▶ **Records for processing**
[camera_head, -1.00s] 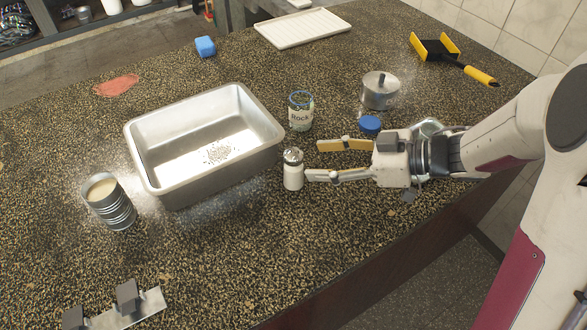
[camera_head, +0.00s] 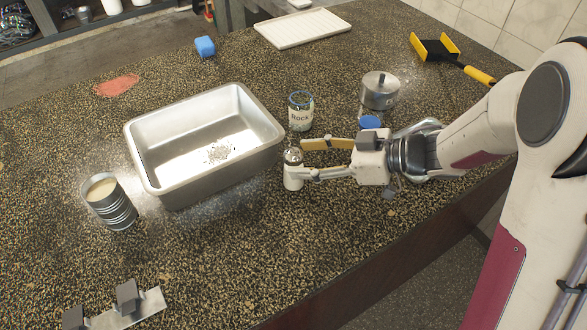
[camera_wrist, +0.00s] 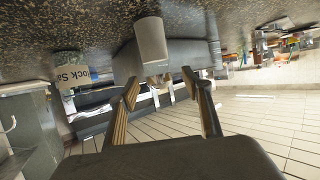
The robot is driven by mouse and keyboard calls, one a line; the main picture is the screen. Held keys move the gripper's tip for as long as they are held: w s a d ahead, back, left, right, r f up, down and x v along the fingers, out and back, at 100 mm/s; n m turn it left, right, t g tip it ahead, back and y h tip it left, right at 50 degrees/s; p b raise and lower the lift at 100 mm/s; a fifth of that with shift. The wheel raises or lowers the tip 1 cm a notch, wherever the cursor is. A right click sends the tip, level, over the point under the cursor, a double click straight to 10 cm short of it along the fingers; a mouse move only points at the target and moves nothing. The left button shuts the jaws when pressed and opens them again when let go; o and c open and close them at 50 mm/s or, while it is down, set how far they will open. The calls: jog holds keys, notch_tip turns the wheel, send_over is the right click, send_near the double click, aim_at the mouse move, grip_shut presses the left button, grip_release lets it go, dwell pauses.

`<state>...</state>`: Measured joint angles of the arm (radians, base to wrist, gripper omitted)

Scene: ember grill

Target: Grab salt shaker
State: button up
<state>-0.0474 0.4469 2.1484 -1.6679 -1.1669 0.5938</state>
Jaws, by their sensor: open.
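The salt shaker (camera_head: 292,178), white with a silver top, stands upright on the counter just right of the metal pan. My gripper (camera_head: 303,159) is open and low at its right side, fingers pointing left. The nearer fingertip overlaps the shaker's right edge in the head view; I cannot tell whether it touches. In the wrist view, which is upside down, the shaker (camera_wrist: 150,42) appears ahead of the open fingers (camera_wrist: 160,82), between their lines and apart from the tips.
A rock salt jar (camera_head: 300,120) stands close behind my gripper. A lidded metal pot (camera_head: 380,95) and a blue lid (camera_head: 370,122) are behind my wrist. An open can (camera_head: 117,212) stands left.

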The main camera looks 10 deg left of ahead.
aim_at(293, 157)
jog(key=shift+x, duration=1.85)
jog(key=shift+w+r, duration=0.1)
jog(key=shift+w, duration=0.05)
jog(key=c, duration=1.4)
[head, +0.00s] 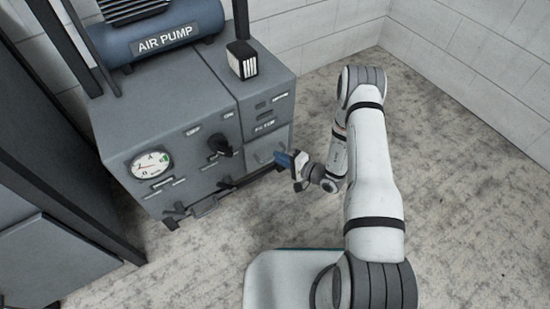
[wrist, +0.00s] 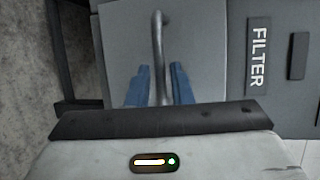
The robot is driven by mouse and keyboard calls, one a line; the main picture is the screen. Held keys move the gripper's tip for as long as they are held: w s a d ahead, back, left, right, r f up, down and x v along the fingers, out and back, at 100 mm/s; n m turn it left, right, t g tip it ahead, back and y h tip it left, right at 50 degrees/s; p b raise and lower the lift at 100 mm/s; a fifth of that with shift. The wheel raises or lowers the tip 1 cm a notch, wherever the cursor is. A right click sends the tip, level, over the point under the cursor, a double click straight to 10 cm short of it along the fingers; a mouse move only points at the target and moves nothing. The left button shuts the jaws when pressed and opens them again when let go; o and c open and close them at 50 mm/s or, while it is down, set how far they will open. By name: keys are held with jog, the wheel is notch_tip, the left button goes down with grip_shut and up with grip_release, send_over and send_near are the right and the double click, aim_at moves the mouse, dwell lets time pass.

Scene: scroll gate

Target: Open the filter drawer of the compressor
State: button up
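The compressor (head: 185,105) is a grey cabinet with a blue "AIR PUMP" tank on top. Its filter drawer (head: 262,152) is a grey front panel at the right end, below the "FILTER" label; it looks closed. In the wrist view, the drawer front (wrist: 122,45) carries a grey bar handle (wrist: 158,35). My gripper (head: 283,159) is at the drawer front, with its fingers pointing at it. In the wrist view, my gripper's blue fingers (wrist: 161,78) stand on either side of the handle, with a gap on both sides. The handle's lower part is hidden behind my gripper.
The cabinet front also has a gauge (head: 151,165), a black knob (head: 219,146) and low levers (head: 174,213). A small black-and-white box (head: 242,59) stands on top. A dark cabinet (head: 45,250) is at the left. Floor (head: 470,200) at the right is clear.

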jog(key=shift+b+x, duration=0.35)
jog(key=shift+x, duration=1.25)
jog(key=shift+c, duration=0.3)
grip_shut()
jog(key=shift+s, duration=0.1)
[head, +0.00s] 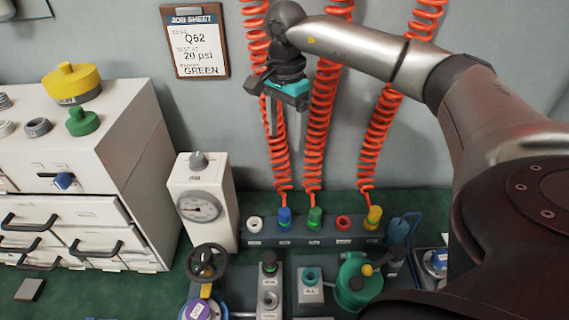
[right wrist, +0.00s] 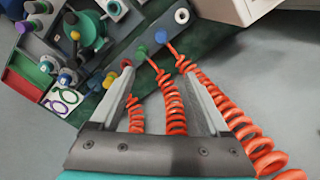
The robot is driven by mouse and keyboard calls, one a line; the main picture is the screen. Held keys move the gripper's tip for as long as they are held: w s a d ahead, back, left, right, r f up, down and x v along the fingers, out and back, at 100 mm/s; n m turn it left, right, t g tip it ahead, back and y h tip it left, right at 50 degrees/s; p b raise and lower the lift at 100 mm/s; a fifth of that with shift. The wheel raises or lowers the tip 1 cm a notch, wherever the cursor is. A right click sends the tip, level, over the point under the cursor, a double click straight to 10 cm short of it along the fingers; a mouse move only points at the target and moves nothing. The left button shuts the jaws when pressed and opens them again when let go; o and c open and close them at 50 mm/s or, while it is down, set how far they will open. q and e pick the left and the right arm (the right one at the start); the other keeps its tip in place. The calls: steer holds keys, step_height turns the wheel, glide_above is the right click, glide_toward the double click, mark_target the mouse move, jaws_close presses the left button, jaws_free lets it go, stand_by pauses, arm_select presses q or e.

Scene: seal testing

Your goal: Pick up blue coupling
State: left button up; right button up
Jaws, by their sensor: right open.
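The blue coupling (head: 285,216) stands upright in the dark connector rack (head: 300,238), second from the left, with an orange coiled hose rising from it. In the right wrist view the blue coupling (right wrist: 161,37) shows beyond the fingertips, near the top centre. My right gripper (head: 283,140) is open and empty, pointing down, well above the rack and in front of the hoses. In the right wrist view its two fingers (right wrist: 160,75) stand apart with hoses visible beyond them.
Green (head: 315,217) and yellow (head: 374,215) couplings share the rack, with white (head: 255,223) and red (head: 343,223) rings. A white gauge box (head: 203,200) stands left of it. Coiled hoses (head: 325,110) hang close behind the gripper. A drawer cabinet (head: 140,140) is at left.

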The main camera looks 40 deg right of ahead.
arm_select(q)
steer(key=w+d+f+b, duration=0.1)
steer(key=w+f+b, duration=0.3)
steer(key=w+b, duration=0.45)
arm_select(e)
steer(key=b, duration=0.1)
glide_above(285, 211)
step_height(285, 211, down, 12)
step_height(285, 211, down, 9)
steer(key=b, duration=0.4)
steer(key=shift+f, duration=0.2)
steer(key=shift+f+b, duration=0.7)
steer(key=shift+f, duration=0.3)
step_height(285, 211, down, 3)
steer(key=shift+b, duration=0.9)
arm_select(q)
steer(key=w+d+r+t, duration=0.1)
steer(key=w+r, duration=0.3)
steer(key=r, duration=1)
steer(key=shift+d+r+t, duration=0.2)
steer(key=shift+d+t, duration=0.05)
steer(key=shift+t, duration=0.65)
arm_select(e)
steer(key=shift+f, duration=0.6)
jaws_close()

▶ **Goal**
Exactly reproduce the lines from the line holding "[camera_wrist, +0.00s]" through the line holding "<state>-0.0474 0.4469 2.1484", and only those; pictures are to be left out.

▶ **Exercise result**
[camera_wrist, +0.00s] 
The robot is driven by mouse and keyboard calls, one a line; the main picture is the screen. Held keys move the gripper's tip for as long as they are held: w s a d ahead, back, left, right, r f up, down and x v along the fingers, out and back, at 100 mm/s; n m turn it left, right, t g tip it ahead, back and y h tip it left, right at 50 degrees/s; p b raise and lower the lift at 100 mm/s; a fifth of that with shift. The wheel raises or lowers the tip 1 cm a notch, wherever the cursor is. A right click sends the tip, level, over the point under the cursor, a double click straight to 10 cm short of it along the fingers; a mouse move only points at the target and moves nothing. The left button shuts the jaws when pressed and opens them again when let go; o and c open and close them at 50 mm/s or, while it is down, set how far they will open. The calls: jog holds keys, notch_tip turns the wheel, send_over is the right click, send_near the double click, aim_at the mouse move, grip_shut presses the left button, grip_release lets it go, dwell pauses.

`<state>...</state>`: Measured joint angles of the arm (radians, base to wrist, gripper omitted)

Scene: ember grill

Target: Grab salt shaker
State: button up
<state>-0.0474 0.4469 2.1484 -1.6679 -1.1669 0.5938</state>

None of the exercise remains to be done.